What is your problem w/ the full BAB classes? Seriously, the only classes suckier than them are rogue and monk, and by leaving them out of your plans, it just sort of highlights the power disparity between those two and the "2/3 casters" even more.
 

I would do it for one campaign, but not as a permanent rule. If the GM was not skilled enough to handle a high level game with at least all the core classes I would prefer for the GM to end the game at a lower level.
 

What is your problem w/ the full BAB classes? Seriously, the only classes suckier than them are rogue and monk, and by leaving them out of your plans, it just sort of highlights the power disparity between those two and the "2/3 casters" even more.

I guess my concern is that at the highest levels, you are going to end up either with monsters that only the full attack classes can hit with weapons, or with monsters that the full attack classes can hardly miss. Unfortunately I do not have much experience first hand with high level play.
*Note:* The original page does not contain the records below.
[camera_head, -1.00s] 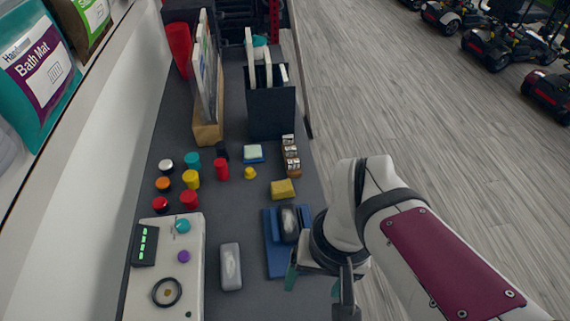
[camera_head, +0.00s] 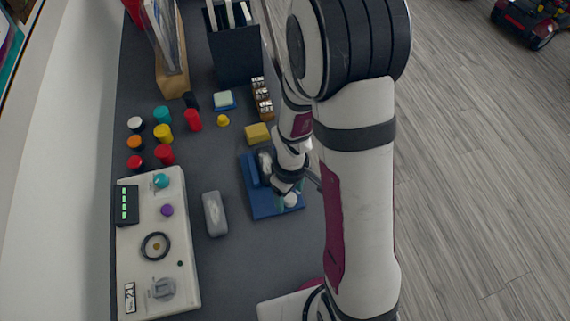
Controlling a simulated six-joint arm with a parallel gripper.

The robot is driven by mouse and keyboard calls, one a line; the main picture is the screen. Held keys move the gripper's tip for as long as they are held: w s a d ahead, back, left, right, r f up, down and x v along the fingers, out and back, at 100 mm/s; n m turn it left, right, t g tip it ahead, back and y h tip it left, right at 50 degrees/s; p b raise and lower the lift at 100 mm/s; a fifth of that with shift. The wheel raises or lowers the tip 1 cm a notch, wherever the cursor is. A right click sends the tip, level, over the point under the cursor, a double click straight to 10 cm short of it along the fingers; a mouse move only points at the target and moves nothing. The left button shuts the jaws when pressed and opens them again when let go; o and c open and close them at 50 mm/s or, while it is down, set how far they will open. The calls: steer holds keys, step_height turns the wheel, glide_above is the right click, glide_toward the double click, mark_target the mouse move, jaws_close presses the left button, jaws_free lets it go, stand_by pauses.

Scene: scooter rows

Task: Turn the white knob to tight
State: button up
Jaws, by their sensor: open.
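A white knob (camera_head: 291,199) shows at the lower right of a blue fixture (camera_head: 262,204) on the dark grey table. A dark and grey rounded part (camera_head: 265,165) stands on the fixture's upper left. My wrist hides part of the fixture and knob, and I cannot tell whether the fingers touch the knob. No tight mark is readable.
A grey-white block (camera_head: 214,213) lies left of the fixture and a yellow block (camera_head: 257,133) above it. A white panel (camera_head: 185,247) with dials stands at left. Several coloured cylinders, a dark file holder (camera_head: 234,55) and a stamp row (camera_head: 262,97) stand farther back.

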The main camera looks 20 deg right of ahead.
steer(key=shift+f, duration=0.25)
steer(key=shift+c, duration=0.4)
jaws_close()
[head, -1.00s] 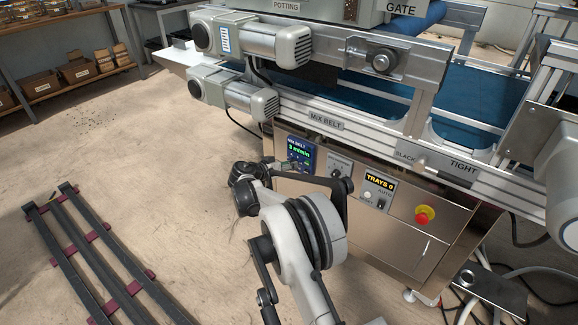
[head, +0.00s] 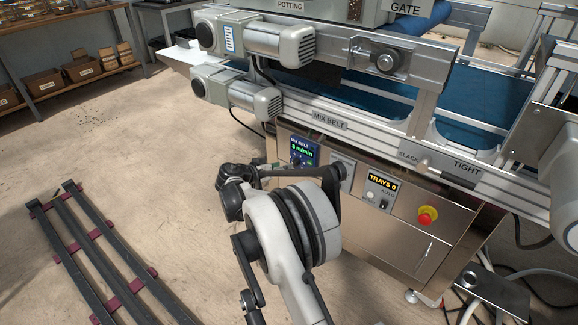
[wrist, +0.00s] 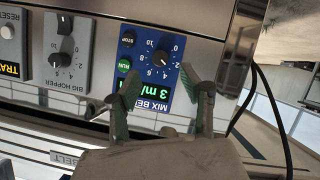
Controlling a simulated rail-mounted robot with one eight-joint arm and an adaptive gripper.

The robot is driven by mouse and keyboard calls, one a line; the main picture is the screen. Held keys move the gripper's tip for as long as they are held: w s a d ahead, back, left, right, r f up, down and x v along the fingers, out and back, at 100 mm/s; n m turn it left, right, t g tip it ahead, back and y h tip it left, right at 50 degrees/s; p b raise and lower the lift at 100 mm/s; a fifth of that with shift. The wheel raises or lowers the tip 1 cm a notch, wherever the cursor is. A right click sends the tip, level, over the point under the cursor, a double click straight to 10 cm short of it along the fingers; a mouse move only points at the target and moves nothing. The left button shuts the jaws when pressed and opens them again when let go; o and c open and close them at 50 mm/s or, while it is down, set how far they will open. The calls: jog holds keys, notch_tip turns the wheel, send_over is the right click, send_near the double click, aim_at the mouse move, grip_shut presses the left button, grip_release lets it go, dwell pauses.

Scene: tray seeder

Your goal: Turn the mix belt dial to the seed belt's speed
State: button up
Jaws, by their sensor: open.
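The blue mix belt panel (wrist: 129,40) is upside down in the wrist view. Its round black dial (wrist: 152,58) has a numbered scale around it, and its green display (wrist: 163,97) reads 3 m/, the rest hidden by a finger. In the head view the mix belt display (head: 303,150) reads 3 m/min. My gripper (wrist: 159,75) is open, its fingers on either side of the dial in the picture, with nothing between them. I cannot tell whether they touch the panel. The seed belt's speed is not seen in either view.
A big hopper dial (wrist: 59,60) sits beside the mix belt panel. A TRAYS 0 panel (head: 380,185) and a red stop button (head: 427,216) are further right on the cabinet. Black cables (wrist: 262,110) hang beside the cabinet. Floor rails (head: 110,255) lie at left.

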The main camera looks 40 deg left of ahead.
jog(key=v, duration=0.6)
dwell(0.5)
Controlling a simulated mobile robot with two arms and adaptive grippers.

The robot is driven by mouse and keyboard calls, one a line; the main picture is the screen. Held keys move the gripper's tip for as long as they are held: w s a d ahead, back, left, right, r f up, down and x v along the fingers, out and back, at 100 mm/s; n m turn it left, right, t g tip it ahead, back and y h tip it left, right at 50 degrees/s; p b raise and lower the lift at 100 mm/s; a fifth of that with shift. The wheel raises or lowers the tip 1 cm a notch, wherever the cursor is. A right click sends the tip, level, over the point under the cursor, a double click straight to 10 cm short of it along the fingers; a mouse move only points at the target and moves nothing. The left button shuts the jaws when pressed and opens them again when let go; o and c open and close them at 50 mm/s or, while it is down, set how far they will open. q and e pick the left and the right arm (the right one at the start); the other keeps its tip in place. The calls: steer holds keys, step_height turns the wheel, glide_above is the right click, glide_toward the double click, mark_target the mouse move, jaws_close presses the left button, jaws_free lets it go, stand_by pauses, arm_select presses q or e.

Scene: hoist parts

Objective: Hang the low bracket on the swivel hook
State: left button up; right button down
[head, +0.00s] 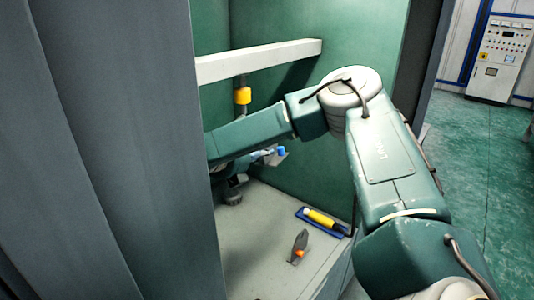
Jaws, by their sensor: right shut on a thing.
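My right arm comes in from the right, bends at the elbow and reaches left into the green bay. My right gripper (264,155) is small in view at the arm's far end, partly hidden by my own arm and the grey panel. It is shut on a small grey piece with blue on it, which looks like the low bracket (280,159); its full shape is hidden. The swivel hook (242,96), with a yellow block, hangs under the white beam. Its lower end is covered by my forearm. The bracket is below and right of the hook, apart from it. My left gripper is not in view.
A large grey panel (110,150) blocks the left side. The white beam (265,60) crosses the bay above my forearm. A yellow-handled tool (321,219) and a grey tool with orange (298,246) lie on the pale surface (250,225). A control cabinet (500,60) stands far right.

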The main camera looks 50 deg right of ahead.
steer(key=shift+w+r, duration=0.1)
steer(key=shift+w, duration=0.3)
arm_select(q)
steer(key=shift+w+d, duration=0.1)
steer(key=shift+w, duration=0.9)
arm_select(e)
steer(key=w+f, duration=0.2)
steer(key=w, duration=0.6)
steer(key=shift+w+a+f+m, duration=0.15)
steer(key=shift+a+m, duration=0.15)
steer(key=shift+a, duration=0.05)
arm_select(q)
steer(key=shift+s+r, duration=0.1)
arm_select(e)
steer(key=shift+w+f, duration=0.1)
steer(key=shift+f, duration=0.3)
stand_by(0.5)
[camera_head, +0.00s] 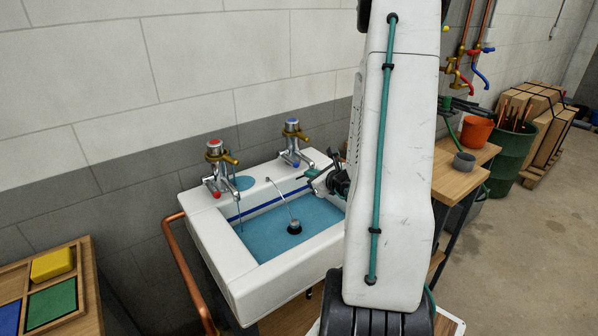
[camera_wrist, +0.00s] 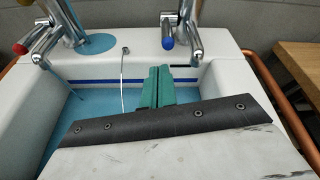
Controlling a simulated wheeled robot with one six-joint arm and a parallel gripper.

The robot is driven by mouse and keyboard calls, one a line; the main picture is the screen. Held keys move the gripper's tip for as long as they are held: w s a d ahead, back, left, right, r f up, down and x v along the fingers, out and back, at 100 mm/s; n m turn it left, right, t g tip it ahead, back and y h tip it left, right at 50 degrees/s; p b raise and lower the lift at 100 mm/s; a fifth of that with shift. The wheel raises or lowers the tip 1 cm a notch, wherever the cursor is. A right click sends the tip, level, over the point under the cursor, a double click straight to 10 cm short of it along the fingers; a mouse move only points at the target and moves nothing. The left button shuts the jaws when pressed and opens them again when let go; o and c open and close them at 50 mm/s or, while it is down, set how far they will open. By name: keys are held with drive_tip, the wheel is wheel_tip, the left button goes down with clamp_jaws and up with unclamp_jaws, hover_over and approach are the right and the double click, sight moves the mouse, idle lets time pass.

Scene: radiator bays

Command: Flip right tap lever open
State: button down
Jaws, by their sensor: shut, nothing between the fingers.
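The right tap (camera_head: 292,145) is chrome with a blue top and stands at the back right of the white sink (camera_head: 255,285). Its brass lever (camera_head: 301,138) sits just under the top. In the wrist view the lower part of the right tap (camera_wrist: 191,30) shows with a blue tip, but its lever is out of frame. My gripper (camera_head: 313,177) is in front of and below the right tap, over the basin. Its teal fingers (camera_wrist: 157,84) are together and empty, apart from the tap. The arm hides the sink's right side in the head view.
The red-topped left tap (camera_head: 215,168) stands beside a blue puddle, with a thin blue stream below it. Blue water (camera_head: 275,243) fills the basin around a dark plug (camera_head: 294,228) on a chain. A copper pipe (camera_head: 188,266) runs along the left; a wooden bench (camera_head: 455,180) stands right.

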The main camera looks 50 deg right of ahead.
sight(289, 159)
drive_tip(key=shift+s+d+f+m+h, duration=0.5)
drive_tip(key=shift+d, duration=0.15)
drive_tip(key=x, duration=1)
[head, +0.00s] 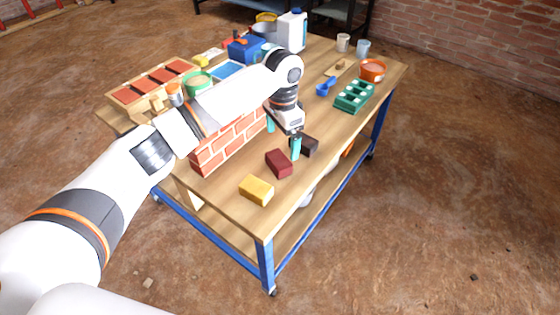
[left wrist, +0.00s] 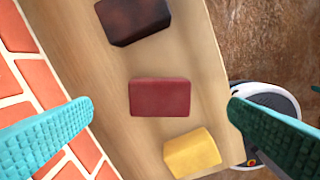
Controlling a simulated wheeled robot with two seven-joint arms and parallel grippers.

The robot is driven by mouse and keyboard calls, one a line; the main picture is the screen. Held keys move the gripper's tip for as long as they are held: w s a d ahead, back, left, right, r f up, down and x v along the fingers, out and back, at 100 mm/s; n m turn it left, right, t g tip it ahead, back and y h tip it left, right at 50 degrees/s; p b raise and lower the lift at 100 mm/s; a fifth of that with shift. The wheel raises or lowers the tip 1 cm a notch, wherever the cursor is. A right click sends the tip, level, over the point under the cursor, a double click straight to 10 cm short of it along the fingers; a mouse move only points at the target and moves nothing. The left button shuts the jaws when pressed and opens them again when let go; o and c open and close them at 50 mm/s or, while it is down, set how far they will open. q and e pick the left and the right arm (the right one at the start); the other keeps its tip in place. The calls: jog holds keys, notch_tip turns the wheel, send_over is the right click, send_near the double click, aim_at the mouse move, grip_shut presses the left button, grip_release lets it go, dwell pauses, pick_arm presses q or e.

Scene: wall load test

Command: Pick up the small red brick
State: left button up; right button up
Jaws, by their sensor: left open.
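The small red brick (head: 279,163) lies on the wooden tabletop (head: 237,190) near its front edge, between a yellow brick (head: 256,190) and a dark brown brick (head: 305,144). In the left wrist view the red brick (left wrist: 159,97) lies between the two teal fingers, apart from both. My left gripper (head: 283,137) is open and empty, pointing down above the table, close to the red and dark bricks. In the left wrist view its fingers (left wrist: 165,128) are spread wide. My right gripper is not in view.
A small brick wall (head: 231,141) stands just left of the bricks; it also shows in the left wrist view (left wrist: 35,85). A green tray (head: 354,97), a blue object (head: 326,87) and an orange bucket (head: 372,70) stand farther right. The tabletop's front corner is bare.

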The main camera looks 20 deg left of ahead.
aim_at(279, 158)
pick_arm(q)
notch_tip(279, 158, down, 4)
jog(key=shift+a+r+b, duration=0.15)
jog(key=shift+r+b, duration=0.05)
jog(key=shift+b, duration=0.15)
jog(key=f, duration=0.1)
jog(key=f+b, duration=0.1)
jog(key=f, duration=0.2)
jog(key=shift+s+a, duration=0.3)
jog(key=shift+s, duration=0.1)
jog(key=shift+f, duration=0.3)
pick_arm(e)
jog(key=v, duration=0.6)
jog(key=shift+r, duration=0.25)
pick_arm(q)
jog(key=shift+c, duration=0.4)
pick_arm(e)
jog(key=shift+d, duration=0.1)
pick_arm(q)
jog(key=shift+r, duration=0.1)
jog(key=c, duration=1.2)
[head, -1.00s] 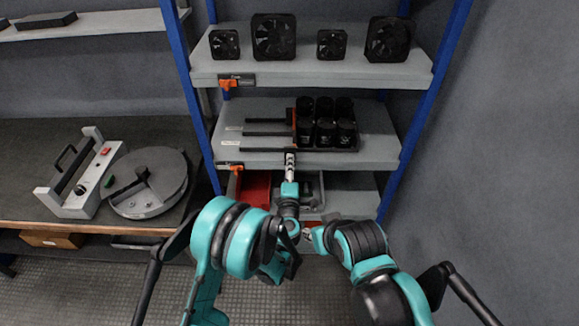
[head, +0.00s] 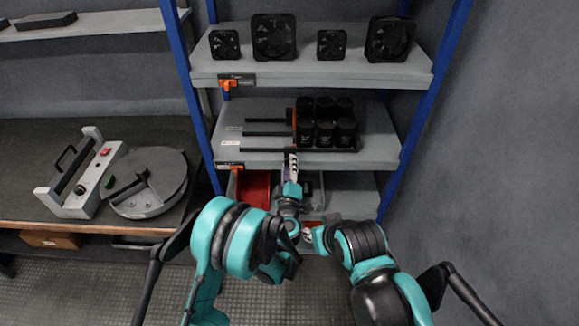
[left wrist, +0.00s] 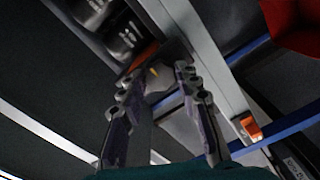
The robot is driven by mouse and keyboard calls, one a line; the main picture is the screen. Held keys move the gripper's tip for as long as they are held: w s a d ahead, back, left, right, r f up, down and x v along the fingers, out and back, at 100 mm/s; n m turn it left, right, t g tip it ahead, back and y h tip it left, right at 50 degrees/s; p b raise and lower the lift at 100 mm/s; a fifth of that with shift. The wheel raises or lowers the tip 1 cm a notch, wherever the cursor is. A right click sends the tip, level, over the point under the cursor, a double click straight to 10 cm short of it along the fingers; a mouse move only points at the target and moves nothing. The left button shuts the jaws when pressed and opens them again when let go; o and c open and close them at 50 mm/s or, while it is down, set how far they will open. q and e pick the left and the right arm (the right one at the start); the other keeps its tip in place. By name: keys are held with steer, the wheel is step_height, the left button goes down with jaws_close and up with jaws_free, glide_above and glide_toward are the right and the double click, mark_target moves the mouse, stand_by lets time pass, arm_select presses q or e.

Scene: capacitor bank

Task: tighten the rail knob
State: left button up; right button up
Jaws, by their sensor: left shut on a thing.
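The rail knob (left wrist: 158,76) is a grey, round-looking piece with a small yellow mark, seen between the fingers in the left wrist view. My left gripper (head: 291,160) reaches the front edge of the middle shelf, and its fingers (left wrist: 158,90) are shut on the knob from both sides. In the head view my gripper hides the knob. An orange rail piece (left wrist: 145,53) lies just beyond the knob; an orange strip (head: 294,117) also stands beside the black capacitors (head: 325,125). My right arm's end is low at the centre, and its fingers cannot be made out.
Fans (head: 273,37) stand on the top shelf (head: 310,72). Below the middle shelf (head: 375,145) are a red bin (head: 254,188) and a grey bin (head: 312,187). Blue posts (head: 428,90) flank the rack. A bench (head: 40,145) with equipment stands left.

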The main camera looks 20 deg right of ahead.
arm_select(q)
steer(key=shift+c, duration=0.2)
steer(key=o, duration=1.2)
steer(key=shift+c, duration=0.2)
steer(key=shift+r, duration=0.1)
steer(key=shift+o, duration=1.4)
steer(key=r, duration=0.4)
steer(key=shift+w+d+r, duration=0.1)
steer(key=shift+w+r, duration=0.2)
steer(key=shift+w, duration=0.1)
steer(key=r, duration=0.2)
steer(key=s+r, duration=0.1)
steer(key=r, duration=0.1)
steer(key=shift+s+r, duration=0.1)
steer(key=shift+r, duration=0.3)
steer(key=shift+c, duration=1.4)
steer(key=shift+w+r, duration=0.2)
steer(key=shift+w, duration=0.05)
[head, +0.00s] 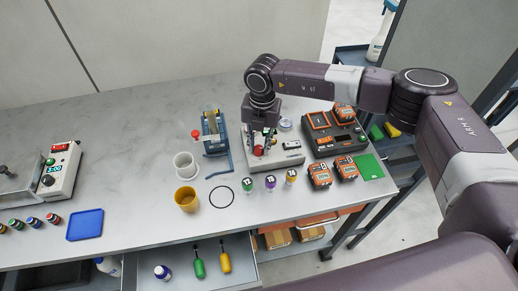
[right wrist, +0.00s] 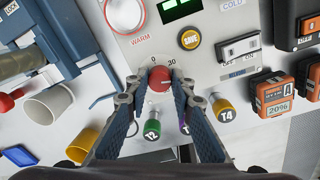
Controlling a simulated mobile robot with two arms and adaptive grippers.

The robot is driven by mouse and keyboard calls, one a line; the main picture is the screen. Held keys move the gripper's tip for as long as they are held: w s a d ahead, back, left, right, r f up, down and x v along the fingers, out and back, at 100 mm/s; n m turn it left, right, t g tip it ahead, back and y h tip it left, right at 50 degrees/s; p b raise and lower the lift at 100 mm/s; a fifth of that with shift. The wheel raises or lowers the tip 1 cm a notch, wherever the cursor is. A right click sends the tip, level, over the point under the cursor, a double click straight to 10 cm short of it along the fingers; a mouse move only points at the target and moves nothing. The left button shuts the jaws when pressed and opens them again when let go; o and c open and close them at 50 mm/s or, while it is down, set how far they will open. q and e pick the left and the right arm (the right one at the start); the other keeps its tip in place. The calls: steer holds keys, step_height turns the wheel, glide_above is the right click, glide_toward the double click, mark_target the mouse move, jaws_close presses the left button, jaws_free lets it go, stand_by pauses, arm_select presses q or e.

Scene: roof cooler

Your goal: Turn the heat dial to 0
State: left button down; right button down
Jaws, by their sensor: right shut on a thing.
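The heat dial (right wrist: 159,79) is a round red knob on a pale panel in the right wrist view. The marks 0 and 30 are printed just above it, to its upper left and upper right. My right gripper (right wrist: 160,92) has one finger on each side of the dial and is shut on it. In the head view my right gripper (head: 259,142) reaches down over the pale control unit (head: 288,160) and mostly hides the dial. I cannot make out a pointer on the dial. My left gripper is not in view.
A yellow SAVE button (right wrist: 190,40), a WARM lamp (right wrist: 124,14) and a switch block (right wrist: 238,48) share the panel. Several coloured vials stand close in front, including a green-capped one (right wrist: 152,130). A blue stand (head: 214,132) is left; orange-black batteries (head: 319,173) are right.

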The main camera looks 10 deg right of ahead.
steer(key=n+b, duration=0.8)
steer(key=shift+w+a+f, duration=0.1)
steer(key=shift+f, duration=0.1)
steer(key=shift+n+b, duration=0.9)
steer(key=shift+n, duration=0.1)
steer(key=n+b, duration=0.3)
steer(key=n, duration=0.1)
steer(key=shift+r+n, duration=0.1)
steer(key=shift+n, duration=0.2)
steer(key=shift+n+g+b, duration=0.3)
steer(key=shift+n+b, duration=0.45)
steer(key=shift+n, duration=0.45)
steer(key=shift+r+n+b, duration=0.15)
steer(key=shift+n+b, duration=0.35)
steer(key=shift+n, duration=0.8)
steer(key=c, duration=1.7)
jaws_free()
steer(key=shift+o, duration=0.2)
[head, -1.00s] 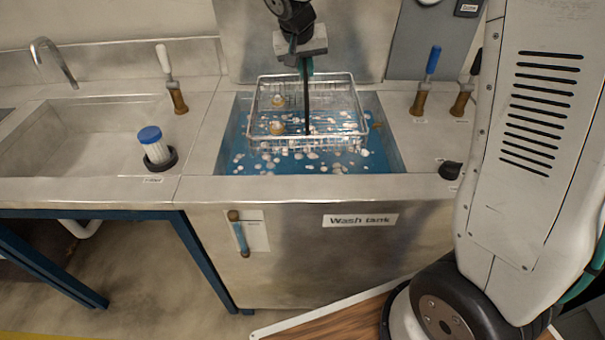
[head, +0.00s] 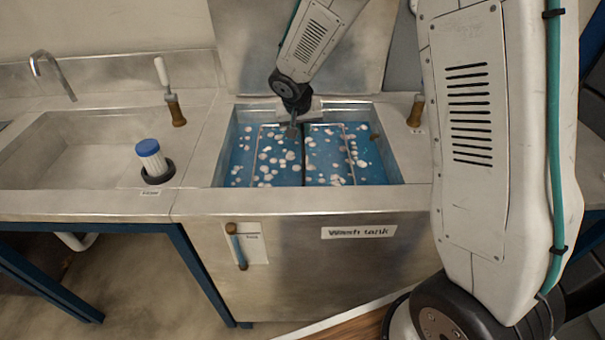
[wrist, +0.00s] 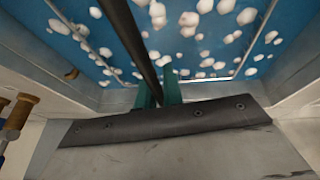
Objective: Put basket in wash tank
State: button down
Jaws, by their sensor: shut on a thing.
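The wash tank (head: 290,203) is a steel tank filled with blue liquid and dotted with white foam patches. The wire basket (head: 349,152) is down in the liquid, with only its thin rim lines and dark handle bar showing at the surface. Its contents are hidden. My gripper (head: 296,130) is over the back middle of the tank, low at the liquid. In the wrist view, my gripper's green fingers (wrist: 158,90) are shut on the basket's dark handle bar (wrist: 130,38), and rim wires show on both sides.
A sink basin (head: 85,150) with a tap (head: 50,70) lies to the left. A blue-capped white filter (head: 152,160) stands on the counter between. Brown-based valve handles (head: 175,108) stand by the tank. A raised steel lid (head: 300,60) is behind it.

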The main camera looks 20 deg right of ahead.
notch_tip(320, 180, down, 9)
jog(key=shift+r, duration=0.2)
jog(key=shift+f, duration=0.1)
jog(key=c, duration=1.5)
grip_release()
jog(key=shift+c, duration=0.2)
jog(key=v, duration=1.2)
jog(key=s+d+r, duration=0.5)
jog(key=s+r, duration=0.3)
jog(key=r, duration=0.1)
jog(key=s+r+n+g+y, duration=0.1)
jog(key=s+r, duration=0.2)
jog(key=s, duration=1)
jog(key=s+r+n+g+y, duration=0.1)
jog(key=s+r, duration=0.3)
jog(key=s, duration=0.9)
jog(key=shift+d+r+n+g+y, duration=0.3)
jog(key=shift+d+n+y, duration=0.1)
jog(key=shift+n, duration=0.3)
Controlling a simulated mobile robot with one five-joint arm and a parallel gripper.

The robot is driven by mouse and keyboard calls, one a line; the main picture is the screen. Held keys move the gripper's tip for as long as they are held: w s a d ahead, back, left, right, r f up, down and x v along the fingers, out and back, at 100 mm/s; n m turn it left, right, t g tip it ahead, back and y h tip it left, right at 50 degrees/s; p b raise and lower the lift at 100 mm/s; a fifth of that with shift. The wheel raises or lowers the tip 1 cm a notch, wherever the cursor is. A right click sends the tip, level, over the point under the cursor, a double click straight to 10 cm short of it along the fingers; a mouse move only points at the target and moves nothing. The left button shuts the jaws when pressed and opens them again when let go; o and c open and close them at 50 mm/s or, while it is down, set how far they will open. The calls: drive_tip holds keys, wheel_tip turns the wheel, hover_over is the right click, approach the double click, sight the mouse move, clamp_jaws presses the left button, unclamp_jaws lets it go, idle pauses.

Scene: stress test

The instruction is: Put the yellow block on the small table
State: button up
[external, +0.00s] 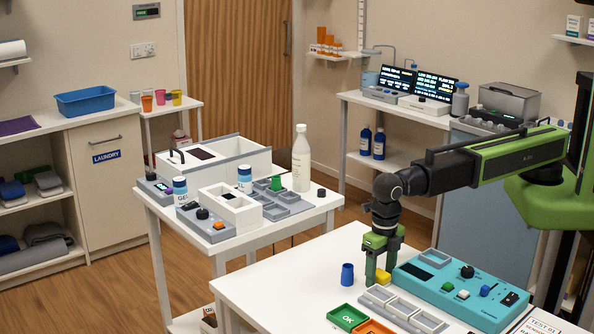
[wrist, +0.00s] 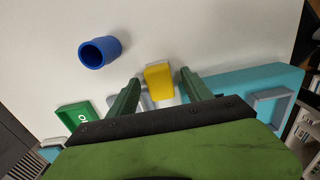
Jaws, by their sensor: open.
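The yellow block (external: 384,278) is low at the front white table, beside the teal device; it also shows in the wrist view (wrist: 159,82). My gripper (external: 379,270) points down over it and is open. In the wrist view its green fingers (wrist: 159,80) stand on either side of the block, with gaps showing. Part of the block is hidden by a finger in the external view. A white table (external: 324,207) with equipment stands in the middle, and a small narrow white table (external: 190,101) with colored cups stands at the back left. I cannot tell which is the small table meant.
A blue cup (external: 347,275) stands left of my gripper. A green tray (external: 347,318), grey trays (external: 402,308) and the teal device (external: 455,284) crowd the front table (external: 280,290). A tall white bottle (external: 301,160) rises on the middle table. The front table's left part is clear.

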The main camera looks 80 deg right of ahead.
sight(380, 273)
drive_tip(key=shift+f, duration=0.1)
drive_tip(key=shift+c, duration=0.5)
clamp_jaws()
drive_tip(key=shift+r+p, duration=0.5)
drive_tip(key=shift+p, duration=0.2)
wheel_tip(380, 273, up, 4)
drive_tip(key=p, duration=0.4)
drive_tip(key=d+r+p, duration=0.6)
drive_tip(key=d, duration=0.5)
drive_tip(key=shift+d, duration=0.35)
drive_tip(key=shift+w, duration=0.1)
In this same vein, should the monk and rogue not suck less, relatively speaking, if encounters are all going to end up being designed for them to be able to hit a good amount of the time, as opposed to the current situation where they are essentially melee classes with caster attack?
 

The full BAB classes don't have spells (or many spells) and such. Hitting is their "thing." Is it so OP at higher levels or mid levels to have classes that can hit with all but a 1 on their first attack? The game assumes such in assigning its attack disparity. Medium BAB classes have a reasonable (IME 60-75% or even better) chance of hitting on highest BAB attack, full BAB characters, it becomes nearly automatic. But that's why you have things like Power Attack and TWF and such to trade that attack bonus for other things. Or if all you care about is not whiffing, you don't. It's a great set up.
 

I suppose. If that is the case, and the idea is then to just disallow classes that take the power disparity too far, then I guess the thing to do would be to just remove the cleric, druid, oracle, sorcerer, summoner, wizard, and witch? Making the character classes "lower magic" rather than "low magic" per se.
 

That sounds fine. Perhaps buff rogue and monk as well. Only issues would be from the sudden lack of all that magic that the game assumes a party has and other intrigues. Like magic items that need new spells assigned otherwise they can't be created (or not w/o the +5 DC) and so forth.

I'd be fine playing in such a game.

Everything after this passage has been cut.